How do I increase my home equity?

You can grow your equity by improving your home’s value or paying down your mortgage. Making extra payments toward your principal is an effective strategy. For example, adding $100, $200, or $300 to your monthly payments or making one additional payment per year can significantly reduce the total interest paid and shorten the time to reach 100% equity.

What is 100% equity?

You have 100% equity if you’ve bought your home outright or fully paid off your mortgage (and other liens that you might have had).

What is negative equity?

You could have “negative equity” if you owe more than the home is worth, which might happen if its value decreases or you take out additional debt, including a home equity loan, HELOC, or cash-out refinance.

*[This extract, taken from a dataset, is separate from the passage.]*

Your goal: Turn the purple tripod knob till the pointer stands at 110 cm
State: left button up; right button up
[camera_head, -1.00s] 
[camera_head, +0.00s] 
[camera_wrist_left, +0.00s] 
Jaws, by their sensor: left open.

How can I tap into my home equity?

Sure, the obvious option is to sell. But you don’t need to sell your house to access your home equity. Consider these options:

How much of my home equity loan can I tap into?

Most lenders allow a combined loan-to-value (CLTV) ratio between 80% and 90%. To find out how much you can borrow, use this formula:

(Desired home equity loan + Outstanding mortgage balance) / Appraised home value

Do I have enough equity to qualify for a home equity loan or HELOC?

Requirements vary, but most lenders look for:

  • A combined LTV of 90% or less
  • A debt-to-income ratio of 45% or lower
  • A credit score of at least 620

Since HELOCs and home equity loans are second mortgages, lenders will scrutinize your income to ensure you can afford both your mortgage and the new loan payments.

Do I have enough equity to cancel PMI?

If you put down less than 20% on your home, you might be paying PMI, which can increase your monthly costs. You can request to cancel PMI when you reach 80% LTV. If you miss this, your PMI will automatically be canceled once your LTV reaches 78%. For government-backed loans, such as an FHA mortgage, you’ll need to refinance to a conventional loan once you reach 80% LTV.